• **What the task requires**
Check every line of the entries that follow, and copy the ones containing "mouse".

====== Supplied data

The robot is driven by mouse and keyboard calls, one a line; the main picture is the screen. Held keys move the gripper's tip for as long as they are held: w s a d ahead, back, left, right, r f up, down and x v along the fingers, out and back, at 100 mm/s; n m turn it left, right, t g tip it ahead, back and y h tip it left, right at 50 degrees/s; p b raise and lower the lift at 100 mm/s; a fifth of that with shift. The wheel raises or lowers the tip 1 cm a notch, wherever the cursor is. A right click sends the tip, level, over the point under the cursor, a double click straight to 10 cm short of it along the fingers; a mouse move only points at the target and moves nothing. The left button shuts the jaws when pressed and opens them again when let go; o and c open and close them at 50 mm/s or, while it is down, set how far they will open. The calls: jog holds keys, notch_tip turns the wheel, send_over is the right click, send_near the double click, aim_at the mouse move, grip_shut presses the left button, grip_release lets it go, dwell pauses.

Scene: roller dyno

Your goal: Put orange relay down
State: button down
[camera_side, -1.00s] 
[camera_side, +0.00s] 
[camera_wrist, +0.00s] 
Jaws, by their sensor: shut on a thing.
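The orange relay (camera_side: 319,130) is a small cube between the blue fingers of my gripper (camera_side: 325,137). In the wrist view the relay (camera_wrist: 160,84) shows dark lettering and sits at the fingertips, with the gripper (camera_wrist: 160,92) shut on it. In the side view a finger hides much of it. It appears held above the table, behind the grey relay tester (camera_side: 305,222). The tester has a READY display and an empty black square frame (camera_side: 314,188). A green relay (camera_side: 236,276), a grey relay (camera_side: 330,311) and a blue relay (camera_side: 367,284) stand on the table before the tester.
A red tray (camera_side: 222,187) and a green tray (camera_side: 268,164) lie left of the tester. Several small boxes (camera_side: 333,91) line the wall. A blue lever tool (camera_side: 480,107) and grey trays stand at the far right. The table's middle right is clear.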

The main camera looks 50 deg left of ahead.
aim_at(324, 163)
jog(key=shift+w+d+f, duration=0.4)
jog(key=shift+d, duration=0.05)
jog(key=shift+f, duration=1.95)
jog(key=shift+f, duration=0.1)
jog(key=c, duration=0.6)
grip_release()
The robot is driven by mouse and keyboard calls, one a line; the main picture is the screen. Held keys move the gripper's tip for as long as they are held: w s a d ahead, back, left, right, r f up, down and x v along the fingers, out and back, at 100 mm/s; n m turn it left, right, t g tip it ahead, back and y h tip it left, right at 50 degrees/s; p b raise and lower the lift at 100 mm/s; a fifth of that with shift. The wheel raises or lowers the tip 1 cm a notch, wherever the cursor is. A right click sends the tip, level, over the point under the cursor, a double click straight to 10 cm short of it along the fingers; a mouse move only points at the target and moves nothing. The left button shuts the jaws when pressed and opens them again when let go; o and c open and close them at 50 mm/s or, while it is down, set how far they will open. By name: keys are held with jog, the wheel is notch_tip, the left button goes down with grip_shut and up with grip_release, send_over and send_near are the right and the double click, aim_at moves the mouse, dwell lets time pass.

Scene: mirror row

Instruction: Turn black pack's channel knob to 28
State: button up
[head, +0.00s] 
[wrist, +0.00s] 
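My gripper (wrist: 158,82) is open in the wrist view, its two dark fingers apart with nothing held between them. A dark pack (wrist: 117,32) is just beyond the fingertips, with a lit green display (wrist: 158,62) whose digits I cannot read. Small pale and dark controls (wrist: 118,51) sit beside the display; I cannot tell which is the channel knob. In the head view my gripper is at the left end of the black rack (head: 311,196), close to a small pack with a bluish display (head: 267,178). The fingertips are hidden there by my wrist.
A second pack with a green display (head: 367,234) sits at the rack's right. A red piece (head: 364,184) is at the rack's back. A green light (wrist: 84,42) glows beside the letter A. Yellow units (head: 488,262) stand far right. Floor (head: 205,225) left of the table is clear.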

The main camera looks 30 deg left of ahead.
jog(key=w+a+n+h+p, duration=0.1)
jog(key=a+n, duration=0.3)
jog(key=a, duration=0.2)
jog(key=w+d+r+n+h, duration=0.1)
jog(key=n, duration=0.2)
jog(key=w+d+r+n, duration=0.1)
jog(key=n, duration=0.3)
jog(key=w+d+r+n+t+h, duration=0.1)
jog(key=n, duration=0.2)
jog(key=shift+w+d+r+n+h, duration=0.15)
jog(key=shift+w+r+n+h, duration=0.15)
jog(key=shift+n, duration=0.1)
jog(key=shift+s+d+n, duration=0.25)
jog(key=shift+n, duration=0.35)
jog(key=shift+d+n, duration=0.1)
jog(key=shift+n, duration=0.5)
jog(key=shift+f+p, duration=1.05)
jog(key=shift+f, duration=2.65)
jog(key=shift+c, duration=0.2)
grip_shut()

============

• **Solution for this task**
The robot is driven by mouse and keyboard calls, one a line; the main picture is the screen. Held keys move the gripper's tip for as long as they are held: w s a d ahead, back, left, right, r f up, down and x v along the fingers, out and back, at 100 mm/s; n m turn it left, right, t g tip it ahead, back and y h tip it left, right at 50 degrees/s; p b raise and lower the lift at 100 mm/s; a fifth of that with shift. The wheel raises or lowers the tip 1 cm a notch, wherever the cursor is. A right click sends the tip, level, over the point under the cursor, a double click straight to 10 cm short of it along the fingers; a mouse move only points at the target and moves nothing. The left button shuts the jaws when pressed and opens them again when let go; o and c open and close them at 50 mm/s or, while it is down, set how far they will open. The calls: jog holds keys, notch_tip turns the wheel, send_over is the right click, send_near the double click, aim_at the mouse move, grip_shut presses the left button, grip_release lets it go, dwell pauses.
The robot is driven by mouse and keyboard calls, one a line; the main picture is the screen. Held keys move the gripper's tip for as long as they are held: w s a d ahead, back, left, right, r f up, down and x v along the fingers, out and back, at 100 mm/s; n m turn it left, right, t g tip it ahead, back and y h tip it left, right at 50 degrees/s; p b raise and lower the lift at 100 mm/s; a fifth of that with shift. The wheel raises or lowers the tip 1 cm a notch, wherever the cursor is. A right click sends the tip, level, over the point under the cursor, a double click straight to 10 cm short of it along the fingers; a mouse move only points at the target and moves nothing. The left button shuts the jaws when pressed and opens them again when let go; o and c open and close them at 50 mm/s or, while it is down, set how far they will open. By name: keys are held with jog, the wheel is notch_tip, the left button goes down with grip_shut and up with grip_release, send_over and send_near are the right and the double click, aim_at moves the mouse, dwell lets time pass.

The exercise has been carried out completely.